> Supplied data

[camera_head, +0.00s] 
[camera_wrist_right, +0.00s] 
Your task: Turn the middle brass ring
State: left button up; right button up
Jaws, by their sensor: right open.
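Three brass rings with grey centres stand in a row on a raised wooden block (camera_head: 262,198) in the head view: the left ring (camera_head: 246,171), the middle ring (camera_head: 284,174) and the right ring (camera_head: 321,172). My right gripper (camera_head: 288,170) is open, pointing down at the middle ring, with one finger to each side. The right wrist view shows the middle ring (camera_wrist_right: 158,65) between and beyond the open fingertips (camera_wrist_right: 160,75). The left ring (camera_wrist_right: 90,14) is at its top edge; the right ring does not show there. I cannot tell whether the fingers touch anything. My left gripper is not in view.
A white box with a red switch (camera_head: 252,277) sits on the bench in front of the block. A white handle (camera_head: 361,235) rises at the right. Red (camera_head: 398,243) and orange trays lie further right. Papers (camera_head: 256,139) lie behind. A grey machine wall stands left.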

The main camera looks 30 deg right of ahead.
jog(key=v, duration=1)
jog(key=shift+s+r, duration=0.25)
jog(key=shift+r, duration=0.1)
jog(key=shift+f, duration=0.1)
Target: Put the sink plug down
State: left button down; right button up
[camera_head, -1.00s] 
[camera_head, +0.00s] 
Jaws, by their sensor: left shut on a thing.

> Directions
Above are the records. Print exactly, and only, the lines from the line with "Your task: Turn the middle brass ring" to the line with "State: left button up; right button up", both inclusive.

> Task output
Your task: Turn the middle brass ring
State: left button up; right button up

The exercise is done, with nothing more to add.